C’était le vendredi 9 février 2024. Thee Alcoholics a étourdi le Marquis de Sade à Rennes d’un flot puissant et enivrant. Et c’est comme si tout s’était mis en place, là, coincé dans un environnement restreint, sans fenêtre, sans échappatoire possible face à la dimension psychédélique de l’enfer des cinq londoniens. Les singles précédents avaient préparé le terrain mais je ne m’attendais pas à ça. Je n’avais pas saisi l’ampleur de la vague bruyante et hypnotisante que Thee Alcoholics était capable de déverser.
Feedback. Tout est dit, la couleur annoncée. Premier album d’un groupe qui a failli s’appeler The Muslims mais, dans un éclair de lucidité, s’est rétracté pour embraser un nom correspondant beaucoup mieux aux vigoureuses effluves grisantes de sa musique. Deux guitares, des synthétiseurs, une batterie, un chant construisent un mur du bruit aussi menaçant que stimulant, capable de faire bourdonner le crane tout en l’excitant, l’écraser et le réchauffer, conciliant riffs tranchants et dissonances volatiles avec un sens aigu de la répétition et de la tension larvée rendant les explosions d’autant plus magnétiques. C’est Spacemen 3 et Part Chimp dans la même pièce suffocante avec les ombres de Stooges, Brainbombs et Gnod veillant à ce que l’incendie se propage sans faille.
Rhys Llewellyn, ex-batteur de Hey Colossus (à la guitare et au chant ici), à la base du projet d’un groupe comprenant aussi son ancien compère au sein de Notorious Hi-Fi Killers, Tony Mountford (ex-Cove également), a réussi à créer un son unique, le son d’un rock - parce qu’il s’agit toujours que de ça au final – balancé avec une implication indestructible, une foi féroce dans le pouvoir des riffs qui laminent, transpercent, apportant joie, extase et transe.

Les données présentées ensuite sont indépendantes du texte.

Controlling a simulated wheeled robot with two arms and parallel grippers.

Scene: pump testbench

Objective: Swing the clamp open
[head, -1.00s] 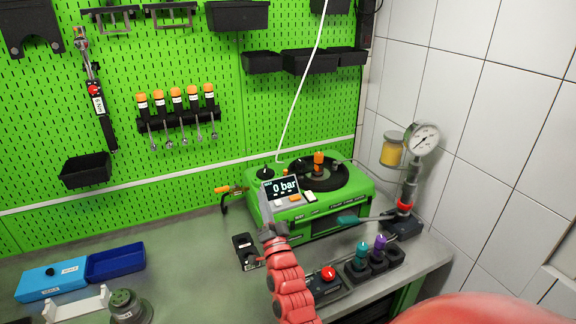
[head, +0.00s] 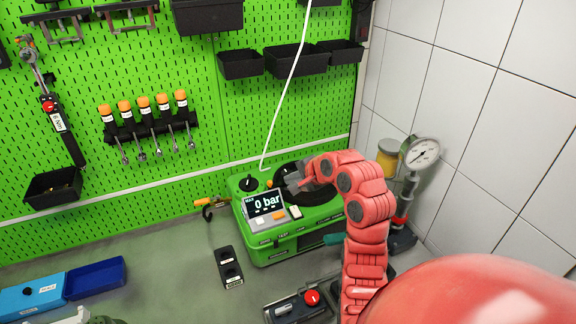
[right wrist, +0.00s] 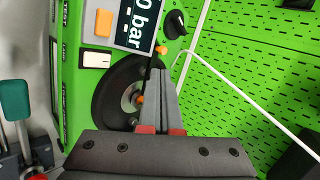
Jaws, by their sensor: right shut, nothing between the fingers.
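The green pump testbench (head: 290,236) stands on the bench with its display reading 0 bar. Its round black plate (head: 318,197) is partly covered by my right arm; the plate also shows in the right wrist view (right wrist: 108,92), with a metal hub and a small orange part (right wrist: 141,99) beside my fingers. An orange-handled part (head: 203,203) sticks out at the testbench's left side. I cannot tell for certain which part is the clamp. My right gripper (head: 292,182) is shut and empty above the plate (right wrist: 157,74). Contact cannot be told. My left gripper is not in view.
A white hose (head: 287,90) hangs down behind the testbench. A pressure gauge (head: 421,154) stands to the right. A black two-hole block (head: 229,268) and a red-button box (head: 298,304) lie in front. Blue trays (head: 96,278) lie at the left.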

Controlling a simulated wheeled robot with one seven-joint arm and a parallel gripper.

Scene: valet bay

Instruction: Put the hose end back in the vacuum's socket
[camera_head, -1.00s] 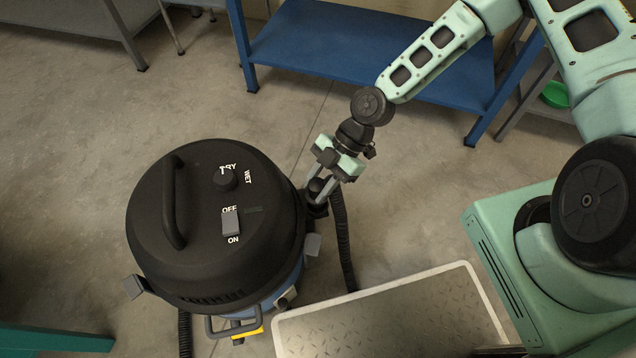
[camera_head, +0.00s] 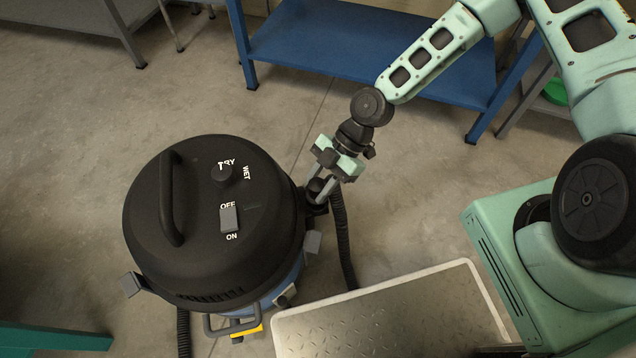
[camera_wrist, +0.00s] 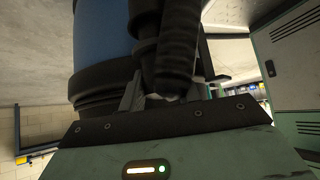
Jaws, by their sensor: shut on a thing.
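The vacuum (camera_head: 205,265) stands upright on the floor at the left of the head view, with a black lid and a blue body. Its blue body (camera_wrist: 103,40) also shows in the wrist view. My gripper (camera_head: 316,192) is at the vacuum's right side, pointing down and shut on the black hose end (camera_head: 318,186). The hose (camera_head: 342,240) hangs from there to the floor. In the wrist view the ribbed hose end (camera_wrist: 178,45) is between my fingers, close beside the body. The socket is hidden, and I cannot tell whether the hose end is in it.
A silver tread-plate platform (camera_head: 390,315) lies in front, right of the vacuum. A blue shelf bench (camera_head: 350,45) stands behind. A grey table (camera_head: 70,20) is at the back left. A teal edge (camera_head: 55,339) shows at the lower left. The floor between is clear.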

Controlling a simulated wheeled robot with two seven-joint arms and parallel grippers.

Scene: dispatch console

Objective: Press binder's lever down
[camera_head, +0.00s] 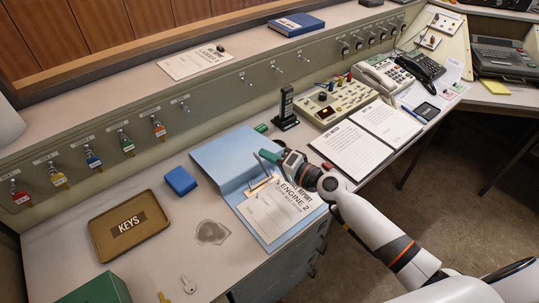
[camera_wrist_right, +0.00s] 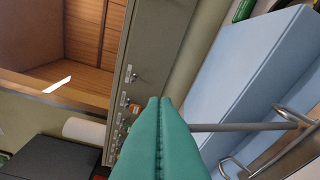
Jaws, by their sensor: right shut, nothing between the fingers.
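The light blue binder (camera_head: 222,157) lies open on the desk, with printed sheets (camera_head: 277,212) on its right half. Its blue cover also shows in the wrist view (camera_wrist_right: 245,75). My right gripper (camera_head: 268,156) is over the binder by its metal mechanism, its teal fingers shut and empty. In the wrist view the closed fingertips (camera_wrist_right: 160,100) are beside a grey metal rod (camera_wrist_right: 245,127), which looks like the lever. The rod passes behind or against the fingers; I cannot tell whether they touch. Curved metal rings (camera_wrist_right: 295,114) are at the right. My left gripper is not in view.
A blue box (camera_head: 180,181) and the brown KEYS tray (camera_head: 97,236) are left of the binder. A black radio (camera_head: 286,108) stands behind my gripper. An open log book (camera_head: 346,150) and a control panel (camera_head: 335,102) are at the right. Desk space left of the binder is partly clear.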

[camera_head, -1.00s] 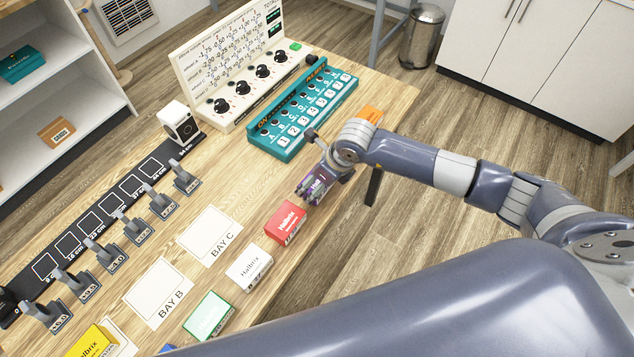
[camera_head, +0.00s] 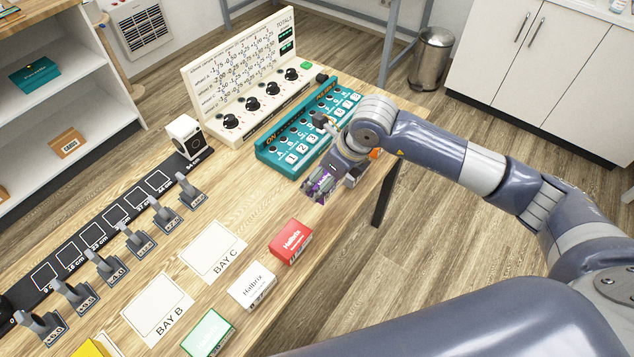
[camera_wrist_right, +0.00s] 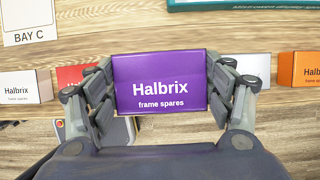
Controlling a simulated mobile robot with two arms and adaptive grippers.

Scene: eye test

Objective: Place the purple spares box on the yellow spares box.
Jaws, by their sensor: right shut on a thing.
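The purple spares box (camera_head: 321,183) is between the fingers of my right gripper (camera_head: 318,188), which is shut on it. In the right wrist view the purple box (camera_wrist_right: 160,85) shows its label face between both fingers (camera_wrist_right: 160,100). It looks raised above the table, but its exact height is hard to tell. The yellow spares box (camera_head: 92,349) is at the bottom left edge of the head view, partly cut off. It is far from the right gripper. My left gripper is not in view.
A red box (camera_head: 290,241), a white box (camera_head: 252,285) and a green box (camera_head: 208,333) stand along the table's front edge. An orange box (camera_wrist_right: 303,70) shows in the wrist view. A teal button panel (camera_head: 300,140) lies behind the gripper. Bay cards (camera_head: 213,247) lie flat.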

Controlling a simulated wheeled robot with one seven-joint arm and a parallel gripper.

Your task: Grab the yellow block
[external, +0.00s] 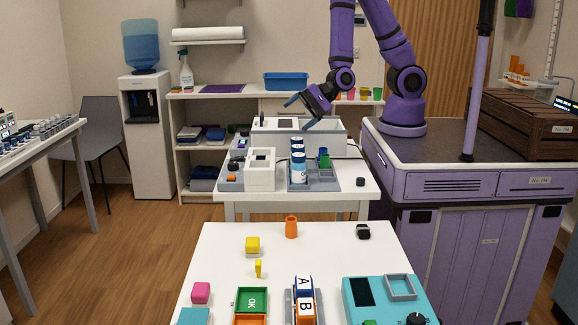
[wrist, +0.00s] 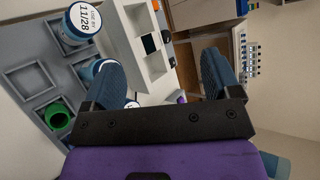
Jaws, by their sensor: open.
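My gripper (external: 298,115) is above the farther table, well behind and above the yellow block. Its blue fingers are spread apart with nothing between them. In the wrist view my gripper (wrist: 160,66) is open and empty, and no yellow block shows there.
An orange cup (external: 291,227), a black item (external: 363,231), a pink cube (external: 201,292) and a green box (external: 250,300) are on the front table. A grey rack (external: 325,184) with blue-capped vials and a white device (external: 262,176) stand on the farther table.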

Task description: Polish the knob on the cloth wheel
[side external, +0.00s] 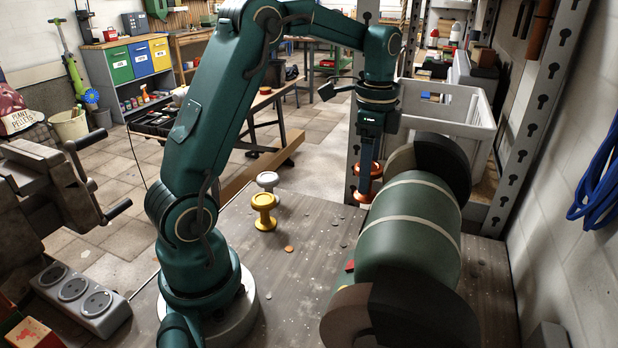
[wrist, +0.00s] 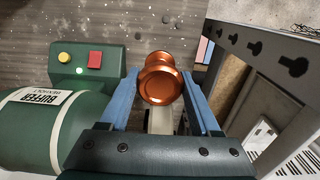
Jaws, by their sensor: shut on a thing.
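A copper knob (wrist: 160,80) is held between the two blue fingers of my gripper (wrist: 161,90) in the wrist view. In the side external view my gripper (side external: 370,185) points down, with the copper knob (side external: 363,191) at its fingertips. The green buffer machine (side external: 410,225) lies to its right, with a wheel at each end. The far wheel (side external: 402,160) is just right of my gripper, with a visible gap to the knob. The near wheel (side external: 347,318) is at the bottom. I cannot tell which is cloth.
A white crate (side external: 450,112) is behind my gripper. A perforated metal post (wrist: 283,58) rises close by. The buffer has yellow (wrist: 64,58) and red (wrist: 95,59) buttons.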

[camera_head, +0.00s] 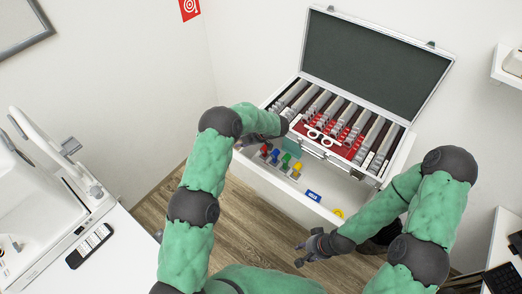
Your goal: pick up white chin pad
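I cannot make out a white chin pad for certain. The open white drawer (318,211) below the lens case holds small red, yellow, blue and green pieces (281,158) and a blue label (313,196). My left gripper (285,126) is at the drawer's back left, by the case's front edge; its fingers are too small and hidden to read. My right gripper (303,253) is in front of the drawer, low over the floor, with its fingers apart and nothing seen between them.
An open trial lens case (377,64) with white trial frames (322,136) stands above the drawer. A white eye instrument (38,205) and a black remote (89,246) are on a left table. A yellow round thing (338,213) is at the drawer's right end.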

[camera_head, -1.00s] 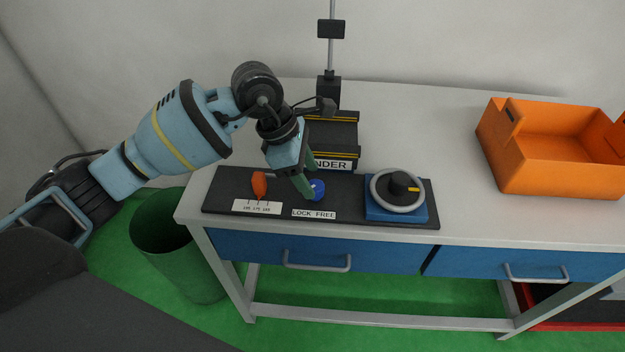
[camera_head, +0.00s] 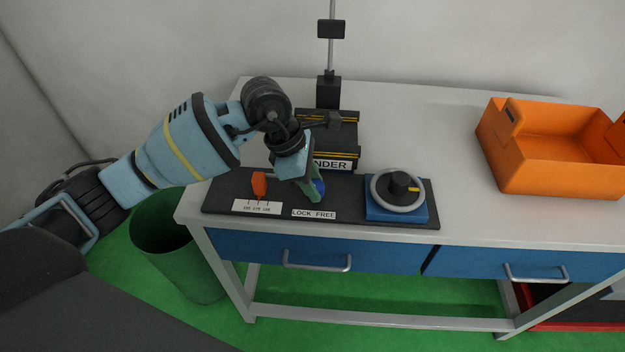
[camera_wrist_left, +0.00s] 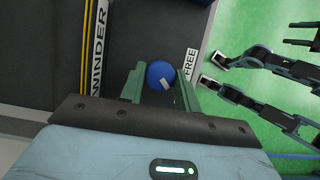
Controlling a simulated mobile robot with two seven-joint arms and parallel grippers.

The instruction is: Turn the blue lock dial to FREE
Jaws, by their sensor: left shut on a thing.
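The blue lock dial (camera_head: 320,186) sits on the dark panel (camera_head: 348,200) behind the LOCK FREE label (camera_head: 313,214). It is partly hidden by my left gripper (camera_head: 313,192) in the head view. In the left wrist view the round dial (camera_wrist_left: 160,72) lies between the two green fingers, which are shut on it. A white mark on the dial's face points towards the lower right of that view. The word FREE (camera_wrist_left: 191,62) shows beside the dial there; LOCK is hidden behind a finger.
An orange lever (camera_head: 259,185) over a scale stands left of the dial. A ring handwheel on a blue base (camera_head: 397,212) stands to the right. The black winder block (camera_head: 330,140) and its post are behind. An orange crate (camera_head: 545,165) is far right.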

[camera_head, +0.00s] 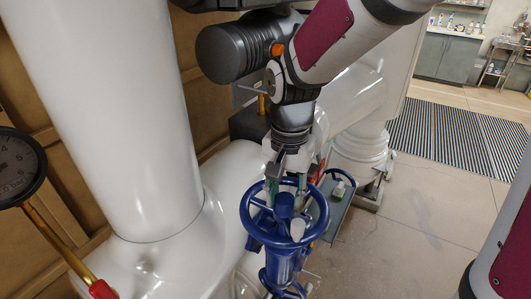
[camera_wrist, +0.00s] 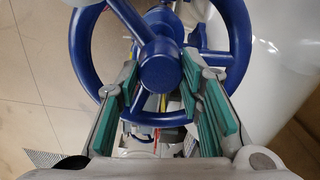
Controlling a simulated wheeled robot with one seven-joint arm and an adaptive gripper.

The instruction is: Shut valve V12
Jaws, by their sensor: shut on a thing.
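A blue handwheel (camera_head: 247,218) with a round rim, spokes and a central hub sits on a blue valve stem in the lower middle of the head view. No V12 label can be read. My gripper (camera_head: 286,188) reaches down onto the wheel from above. In the wrist view the wheel (camera_wrist: 80,48) fills the upper middle, and my gripper's green-padded fingers (camera_wrist: 164,98) stand on either side of its hub (camera_wrist: 160,66). The gripper is shut on the wheel with its fingers apart. The exact contact is partly hidden.
Large white pipes (camera_head: 105,110) stand left of and behind the valve. A pressure gauge (camera_head: 18,168) with a brass stem is at the far left. A small tray (camera_head: 338,212) with items is just right of the wheel. Open floor (camera_head: 420,215) and a striped mat (camera_head: 455,135) lie right.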

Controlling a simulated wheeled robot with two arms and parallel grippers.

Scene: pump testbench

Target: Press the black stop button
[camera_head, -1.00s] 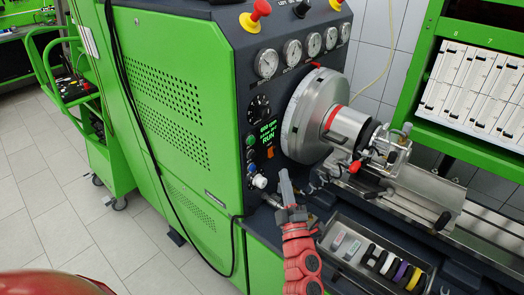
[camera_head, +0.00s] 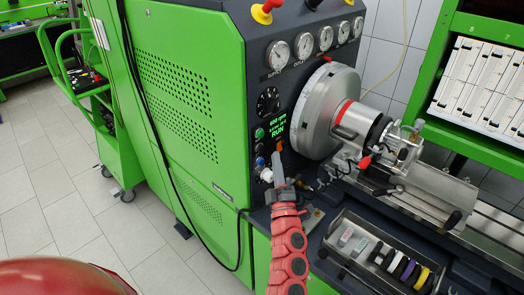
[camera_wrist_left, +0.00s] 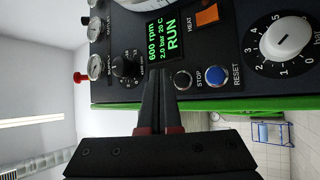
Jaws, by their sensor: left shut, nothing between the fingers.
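The black stop button (camera_wrist_left: 182,79), set in a silver ring with the label STOP, sits on the dark control panel in the left wrist view. It also shows small in the head view (camera_head: 260,148), between the green and blue buttons. My left gripper (camera_head: 277,157) is shut and empty, its tip close to the panel, just right of the button column. In the wrist view the shut fingers (camera_wrist_left: 160,78) end just left of the stop button, below the display (camera_wrist_left: 168,40) reading RUN. I cannot tell whether they touch the panel. My right gripper is not in view.
The blue reset button (camera_wrist_left: 216,76) is beside the stop button, with the orange heat switch (camera_wrist_left: 207,15) and white pressure knob (camera_wrist_left: 285,38) nearby. In the head view, the round metal chuck (camera_head: 328,110) and a parts tray (camera_head: 340,252) are right of my arm.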

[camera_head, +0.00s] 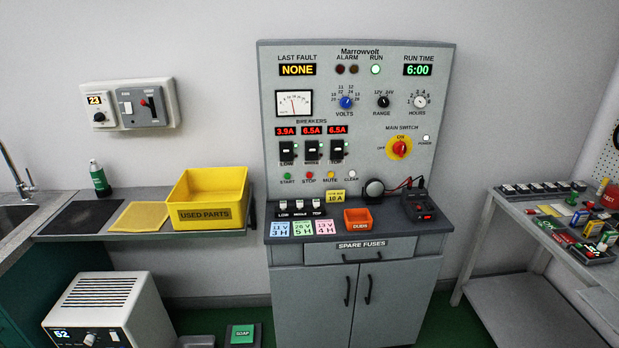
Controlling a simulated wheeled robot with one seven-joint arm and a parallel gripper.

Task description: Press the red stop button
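The red stop button (309,175) is a small round button above the label STOP, in a row low on the grey Marrowvolt panel (360,50). The green start button (287,175) is to its left. The yellow mute button (331,175) and the pale clear button (351,174) are to its right. The RUN lamp (376,70) looks lit, and the run time display (418,70) reads 6:00. The last fault display (297,70) reads NONE. My gripper is not in view. Nothing covers the stop button.
Below the buttons, the cabinet counter holds coloured cards (303,228), an orange bin (358,219) and a dark tester (418,206). A yellow used parts bin (212,188) stands on the left shelf. A cluttered bench (534,226) is at right. Green floor shows beside the cabinet.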

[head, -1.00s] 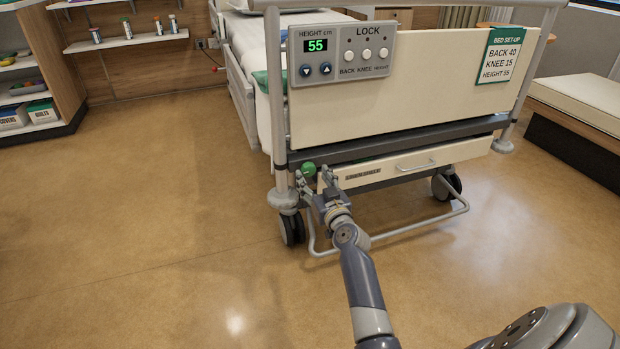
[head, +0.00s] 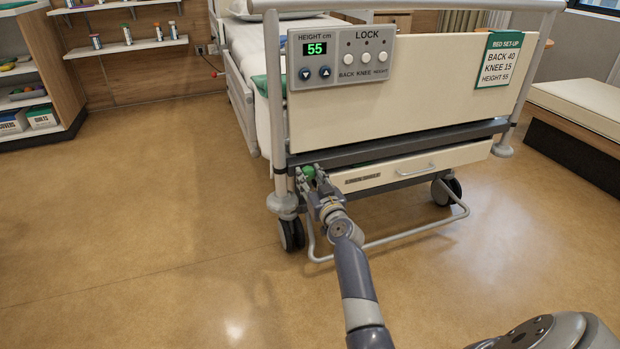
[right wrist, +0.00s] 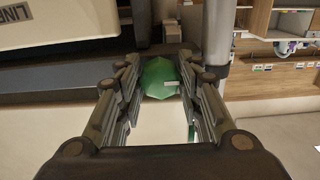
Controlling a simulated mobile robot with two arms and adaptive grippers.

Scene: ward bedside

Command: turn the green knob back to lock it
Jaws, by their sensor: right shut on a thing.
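The green knob (head: 308,171) is at the left end of the bed's foot, just under the dark frame rail. In the right wrist view the knob (right wrist: 161,78) sits between my fingertips and has a small pale mark on its right side. My right gripper (head: 307,174) reaches up to it from below, its fingers at both sides of the knob. In the right wrist view my right gripper (right wrist: 158,84) is shut on the knob. My left gripper is not in view.
The drawer (head: 385,172) under the bed is beside the knob on the right. The bed's left post (head: 283,180) and wheel (head: 290,233) are close by. A control panel (head: 342,57) reads 55. The floor at left is clear.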

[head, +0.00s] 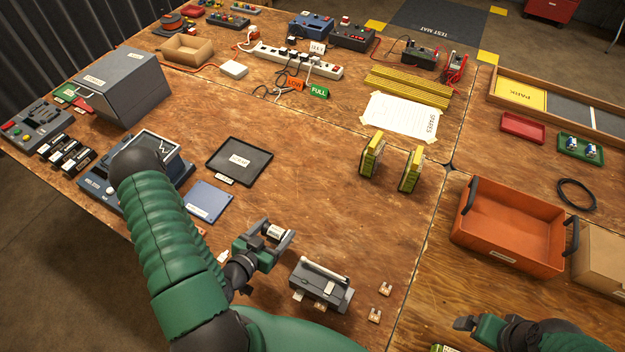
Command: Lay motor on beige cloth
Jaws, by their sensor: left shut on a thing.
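My left gripper (277,238) is shut on a small silver cylinder with a white band, which looks like the motor (272,233). It holds the motor over the bare wood in the front middle, beside a grey clamp-like device. An off-white sheet marked SPARES (398,124), which looks like the beige cloth, lies flat farther back and to the right, with tape at its corners. No object lies on its visible surface. My right gripper (466,324) is at the bottom right edge, partly seen, and its jaws are not clear.
Two yellow-green blocks (371,157) stand upright just in front of the sheet. Yellow strips (408,88) lie behind it. The grey device (321,284) is right of my left gripper. An orange bin (507,226) stands at right. The middle wood is clear.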

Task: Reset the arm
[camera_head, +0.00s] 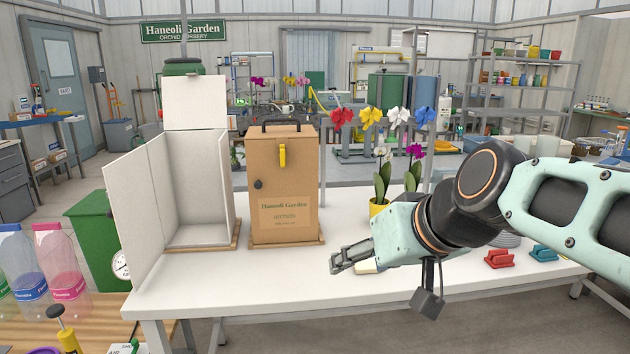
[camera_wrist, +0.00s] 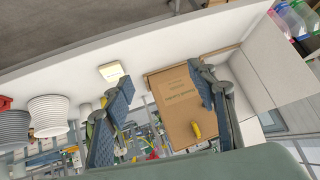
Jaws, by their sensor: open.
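My gripper (camera_head: 350,258) is at the end of my arm, which reaches in from the right in the head view. It hangs over the white table (camera_head: 240,290), in front of and to the right of the closed cardboard carrier box (camera_head: 283,190). The fingers stand apart with nothing between them. In the wrist view my gripper (camera_wrist: 160,105) is also open, with the cardboard box (camera_wrist: 180,100) seen beyond the fingers. A small pale yellow block (camera_head: 368,267) lies on the table behind the gripper, partly hidden; it also shows in the wrist view (camera_wrist: 111,71).
An open white box (camera_head: 190,185) stands left of the cardboard one. A potted purple orchid (camera_head: 382,185) stands behind my arm. Red (camera_head: 498,258) and teal (camera_head: 543,252) holders sit at the right. Plastic bottles (camera_head: 62,262) stand at lower left. The table's front middle is clear.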

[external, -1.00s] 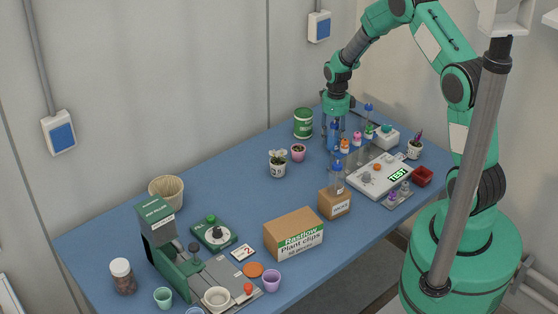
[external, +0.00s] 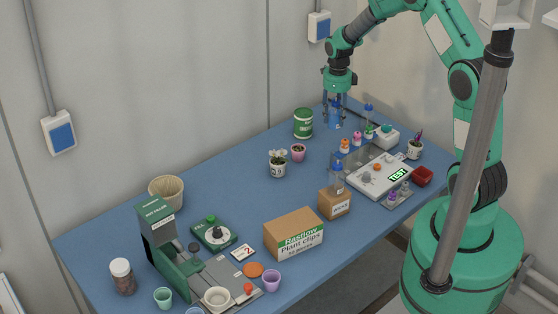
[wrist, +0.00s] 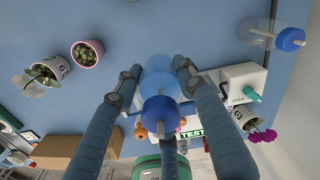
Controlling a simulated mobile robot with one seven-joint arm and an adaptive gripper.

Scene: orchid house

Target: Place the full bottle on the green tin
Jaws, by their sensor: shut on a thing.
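My gripper (external: 335,99) is shut on a blue-filled bottle (external: 335,119) and holds it upright over the back of the table. In the wrist view the bottle's blue cap (wrist: 160,109) shows between my gripper's fingers (wrist: 157,85). The green tin (external: 303,123) with a pale label stands on the table, left of the held bottle in the external view. Nothing stands on its top. I cannot make out the tin in the wrist view.
Another blue-capped bottle (external: 368,119) stands to the right, and one (external: 337,177) stands at the brown box (external: 334,203). A pink pot (external: 298,153) and a white plant pot (external: 277,168) are in front of the tin. A white TEST board (external: 377,178) lies at right. The wall is behind.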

Car il s’agit aussi de rythmes qui martèlent, d’un groove méchamment efficace, dur, propulsif (It’s So Easy) pour vous embarquer dans des boucles infernales et intenses qui ont la bonne idée de ne pas s’étaler dans la durée comme sur What’s The Crack? (What’s The Story?) et Baby I’m Your Man au même titre que les ondes vrombissantes de la basse, les couches sonores qui s’empilent et le mec au saxo sur deux morceaux qui n’est autre que Colin Webster ne se faisant pas prier pour mettre sa touche de (free) bordel sur SE23. Quant au chant, il est volontairement en retrait dans le mix et, de fait, en concert ne s’entend pas vraiment sous le déluge mais apporte, les dents serrés, un contraste qui bonifie le malsain rampant dans les méandres de compos dévorantes.
Feedback, c’est beaucoup de bruits divers et variés mais c’est surtout dévastateur, un beau et grand tumulte jouissif rondement mené et si la belle pochette de Littlemouse suggère des pleurs, ils ne peuvent être que de bonheur.